駅ビルの店だから「ズバリ店の前でどうでしょう」と返信。難しくない。「OK」というメール。よし、寝るか。またメールが来る。

「25日はもう一人の子がシフトに入ってたので26日にしましょう」。

明後日の話ではない。来月の26日。しかも、明日会う。そんな疑問をおくびに出さないで

「分かりました」。ようやく寝れるか。「ウーン」。なんだろ?

「その店、ランチが3時までなので、〇〇にしましょう」。

「OKです」。メールのバイブ音がようやく止む。時計を見ると10時近くになっている。なにがあっても寝るぞ。「ヒトサマ」と付き合うのは骨が折ヒトサマ。

25日「公園のゴミ箱」

が撤去されていた。ゴミは持ち帰りましょう。

「外からゴミが持ち込まれたため」が、理由のようだ。いまさら気づいたのか。公園から自然に湧いてくるゴミなんてありません。「プラ」と分別するようなゴミもありません。

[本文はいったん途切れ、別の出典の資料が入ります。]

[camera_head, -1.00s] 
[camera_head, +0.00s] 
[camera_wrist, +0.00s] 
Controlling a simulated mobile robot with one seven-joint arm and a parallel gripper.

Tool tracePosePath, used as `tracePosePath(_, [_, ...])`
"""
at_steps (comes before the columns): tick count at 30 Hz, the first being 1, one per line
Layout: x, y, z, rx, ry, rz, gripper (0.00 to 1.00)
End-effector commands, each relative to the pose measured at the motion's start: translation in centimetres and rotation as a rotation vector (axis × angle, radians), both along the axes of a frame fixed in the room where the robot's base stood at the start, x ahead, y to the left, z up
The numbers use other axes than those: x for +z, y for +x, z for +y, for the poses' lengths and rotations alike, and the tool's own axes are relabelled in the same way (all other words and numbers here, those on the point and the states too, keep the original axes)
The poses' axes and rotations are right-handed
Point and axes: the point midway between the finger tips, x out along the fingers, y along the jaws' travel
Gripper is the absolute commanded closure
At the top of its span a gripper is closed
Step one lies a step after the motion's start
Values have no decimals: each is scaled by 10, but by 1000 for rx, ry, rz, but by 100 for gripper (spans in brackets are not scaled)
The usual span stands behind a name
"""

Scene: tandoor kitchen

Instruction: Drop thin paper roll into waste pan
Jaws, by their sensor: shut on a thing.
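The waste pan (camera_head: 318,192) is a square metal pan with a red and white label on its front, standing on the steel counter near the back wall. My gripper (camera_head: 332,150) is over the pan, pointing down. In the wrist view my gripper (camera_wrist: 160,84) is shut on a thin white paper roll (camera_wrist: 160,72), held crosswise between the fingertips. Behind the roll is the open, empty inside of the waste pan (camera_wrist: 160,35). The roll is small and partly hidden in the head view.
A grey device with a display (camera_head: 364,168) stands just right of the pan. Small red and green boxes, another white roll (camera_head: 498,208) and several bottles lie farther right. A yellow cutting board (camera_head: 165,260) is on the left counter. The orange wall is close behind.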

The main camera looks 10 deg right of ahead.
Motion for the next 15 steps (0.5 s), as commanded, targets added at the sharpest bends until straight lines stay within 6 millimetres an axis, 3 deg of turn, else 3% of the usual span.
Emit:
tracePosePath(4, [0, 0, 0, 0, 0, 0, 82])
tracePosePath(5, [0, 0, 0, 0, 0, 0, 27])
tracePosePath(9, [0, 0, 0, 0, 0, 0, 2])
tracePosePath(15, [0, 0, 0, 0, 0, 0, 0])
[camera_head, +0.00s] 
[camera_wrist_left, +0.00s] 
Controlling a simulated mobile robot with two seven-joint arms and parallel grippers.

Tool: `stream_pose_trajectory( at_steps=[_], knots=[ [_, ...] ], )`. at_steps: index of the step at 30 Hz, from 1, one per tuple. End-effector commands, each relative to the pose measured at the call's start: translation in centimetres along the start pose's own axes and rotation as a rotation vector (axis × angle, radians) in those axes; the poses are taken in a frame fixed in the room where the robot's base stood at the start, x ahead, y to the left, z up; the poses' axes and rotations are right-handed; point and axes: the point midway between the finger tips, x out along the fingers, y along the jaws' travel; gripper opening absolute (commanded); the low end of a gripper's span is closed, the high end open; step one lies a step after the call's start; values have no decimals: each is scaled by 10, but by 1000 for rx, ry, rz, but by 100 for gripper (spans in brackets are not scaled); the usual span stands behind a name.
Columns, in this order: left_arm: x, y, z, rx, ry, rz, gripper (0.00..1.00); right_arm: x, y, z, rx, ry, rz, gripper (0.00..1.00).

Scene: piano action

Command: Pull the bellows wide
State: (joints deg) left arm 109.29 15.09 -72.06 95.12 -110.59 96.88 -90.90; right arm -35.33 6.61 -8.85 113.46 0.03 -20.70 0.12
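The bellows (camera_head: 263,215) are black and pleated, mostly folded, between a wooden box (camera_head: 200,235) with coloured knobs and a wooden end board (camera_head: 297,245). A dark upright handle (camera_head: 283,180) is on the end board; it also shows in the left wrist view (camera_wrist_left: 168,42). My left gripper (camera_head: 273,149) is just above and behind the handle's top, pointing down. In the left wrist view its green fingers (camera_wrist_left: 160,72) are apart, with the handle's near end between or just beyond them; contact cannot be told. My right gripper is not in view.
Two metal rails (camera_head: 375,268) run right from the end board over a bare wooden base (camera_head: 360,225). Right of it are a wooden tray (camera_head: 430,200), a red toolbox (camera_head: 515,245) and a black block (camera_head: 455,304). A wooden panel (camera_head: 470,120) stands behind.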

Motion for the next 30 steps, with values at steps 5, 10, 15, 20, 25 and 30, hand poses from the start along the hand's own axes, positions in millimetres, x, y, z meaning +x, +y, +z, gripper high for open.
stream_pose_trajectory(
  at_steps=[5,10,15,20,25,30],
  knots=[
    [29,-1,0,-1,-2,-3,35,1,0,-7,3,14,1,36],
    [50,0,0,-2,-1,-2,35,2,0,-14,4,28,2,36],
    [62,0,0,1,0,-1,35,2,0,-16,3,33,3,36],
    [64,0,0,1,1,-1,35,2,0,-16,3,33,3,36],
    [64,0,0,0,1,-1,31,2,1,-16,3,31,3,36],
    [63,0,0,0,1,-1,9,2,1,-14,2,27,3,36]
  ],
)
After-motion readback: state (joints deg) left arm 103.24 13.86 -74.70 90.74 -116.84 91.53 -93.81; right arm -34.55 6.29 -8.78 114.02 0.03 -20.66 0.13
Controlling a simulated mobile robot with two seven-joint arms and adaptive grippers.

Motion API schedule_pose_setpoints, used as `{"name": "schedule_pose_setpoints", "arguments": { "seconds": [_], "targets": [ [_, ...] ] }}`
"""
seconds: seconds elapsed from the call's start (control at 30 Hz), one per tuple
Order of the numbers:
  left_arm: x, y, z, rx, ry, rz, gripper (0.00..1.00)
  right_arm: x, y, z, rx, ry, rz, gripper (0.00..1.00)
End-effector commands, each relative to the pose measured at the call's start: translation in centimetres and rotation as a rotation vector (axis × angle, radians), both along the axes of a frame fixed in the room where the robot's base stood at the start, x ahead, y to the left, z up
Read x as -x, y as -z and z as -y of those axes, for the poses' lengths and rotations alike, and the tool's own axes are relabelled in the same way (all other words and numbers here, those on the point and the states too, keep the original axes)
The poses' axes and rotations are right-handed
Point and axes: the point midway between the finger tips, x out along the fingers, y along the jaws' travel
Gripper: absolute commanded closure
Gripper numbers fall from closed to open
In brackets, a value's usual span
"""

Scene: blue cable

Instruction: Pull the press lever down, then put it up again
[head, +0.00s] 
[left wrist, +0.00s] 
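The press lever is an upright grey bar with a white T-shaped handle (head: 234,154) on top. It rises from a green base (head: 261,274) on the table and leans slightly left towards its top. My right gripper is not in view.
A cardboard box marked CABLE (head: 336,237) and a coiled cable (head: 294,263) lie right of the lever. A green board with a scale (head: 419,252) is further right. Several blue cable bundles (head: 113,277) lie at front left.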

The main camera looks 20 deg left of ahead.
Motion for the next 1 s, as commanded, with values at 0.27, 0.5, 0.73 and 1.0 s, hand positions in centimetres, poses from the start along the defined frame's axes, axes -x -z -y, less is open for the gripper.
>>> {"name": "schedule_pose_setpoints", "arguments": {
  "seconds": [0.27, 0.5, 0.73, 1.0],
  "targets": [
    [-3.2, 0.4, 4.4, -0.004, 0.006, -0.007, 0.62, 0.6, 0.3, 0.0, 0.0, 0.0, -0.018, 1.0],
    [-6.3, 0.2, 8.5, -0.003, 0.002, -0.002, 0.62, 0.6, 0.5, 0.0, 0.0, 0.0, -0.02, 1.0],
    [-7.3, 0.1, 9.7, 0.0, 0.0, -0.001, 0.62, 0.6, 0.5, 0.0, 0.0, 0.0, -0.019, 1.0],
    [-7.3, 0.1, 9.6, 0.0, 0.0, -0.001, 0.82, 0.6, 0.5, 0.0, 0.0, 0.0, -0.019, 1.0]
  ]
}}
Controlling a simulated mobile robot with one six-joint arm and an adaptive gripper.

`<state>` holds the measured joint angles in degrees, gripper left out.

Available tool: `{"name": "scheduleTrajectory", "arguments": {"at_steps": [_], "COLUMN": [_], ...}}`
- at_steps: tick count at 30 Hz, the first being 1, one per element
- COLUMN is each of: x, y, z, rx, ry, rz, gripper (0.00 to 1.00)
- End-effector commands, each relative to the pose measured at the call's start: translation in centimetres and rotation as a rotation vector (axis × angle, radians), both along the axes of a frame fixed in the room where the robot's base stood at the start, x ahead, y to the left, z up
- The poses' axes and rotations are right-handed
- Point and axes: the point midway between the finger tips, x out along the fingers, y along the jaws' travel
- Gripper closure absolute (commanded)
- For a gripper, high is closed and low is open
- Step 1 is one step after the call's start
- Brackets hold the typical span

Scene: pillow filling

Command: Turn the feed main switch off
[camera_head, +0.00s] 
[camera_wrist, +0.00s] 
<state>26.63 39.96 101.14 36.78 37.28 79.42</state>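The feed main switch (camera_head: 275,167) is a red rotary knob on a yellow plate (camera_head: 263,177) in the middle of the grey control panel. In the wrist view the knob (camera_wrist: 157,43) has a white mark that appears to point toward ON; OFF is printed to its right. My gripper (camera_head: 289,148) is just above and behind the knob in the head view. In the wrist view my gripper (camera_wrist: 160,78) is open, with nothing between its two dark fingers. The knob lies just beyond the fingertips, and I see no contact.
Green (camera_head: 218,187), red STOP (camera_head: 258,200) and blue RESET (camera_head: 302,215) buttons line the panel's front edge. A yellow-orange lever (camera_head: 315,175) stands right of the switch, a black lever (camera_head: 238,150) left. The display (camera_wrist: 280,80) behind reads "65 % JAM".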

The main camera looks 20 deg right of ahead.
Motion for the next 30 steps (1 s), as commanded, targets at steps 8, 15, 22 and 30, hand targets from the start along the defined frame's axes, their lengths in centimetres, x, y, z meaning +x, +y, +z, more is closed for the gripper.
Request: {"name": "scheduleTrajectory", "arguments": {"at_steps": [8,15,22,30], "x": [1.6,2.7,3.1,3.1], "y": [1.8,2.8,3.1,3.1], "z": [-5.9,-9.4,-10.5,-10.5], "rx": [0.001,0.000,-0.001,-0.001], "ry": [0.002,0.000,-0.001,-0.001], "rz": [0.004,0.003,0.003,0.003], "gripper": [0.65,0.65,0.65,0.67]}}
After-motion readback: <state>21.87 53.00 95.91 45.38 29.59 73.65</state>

公園デビューするとき、休日で遊んだときのゴミまではOKだったのだろう。それが明らかな家庭ゴミが増えたからか。そもそも全部、家庭ゴミのような。

花見と縁日のゴミはスゴい。ゴミが溢れているというより、囲まれている。「もう入らねえ」と、誰かがポツンとゴミ箱の外にゴミを置く。そこからモラルが崩れ落ちる。どうすんだろ、来年。ま、見なくて済みそうだけど。見たいような。

問題は「なぜ、いま?」なのだろう。実家の行政はゴミ出しの有料化を始めると宣言。そんな宣言が胸を張ってできる時代になったのか。環境面というより、コストだろう。お金がない。

少し高い「指定ゴミ袋」を買っていたのだから、とっくに有料だったのだけど、「値上げ」をするほど大変になっているということ。

マイバックじゃないけど、「有料化」しないと減らせないのか。その通り、有料化の効果がスゴイです。有料化じゃなくて、環境を考えてる人はどれだけいるかな。

「マイ箸」の普及率を考えよう。きびしい。地球はマルいんだけどな。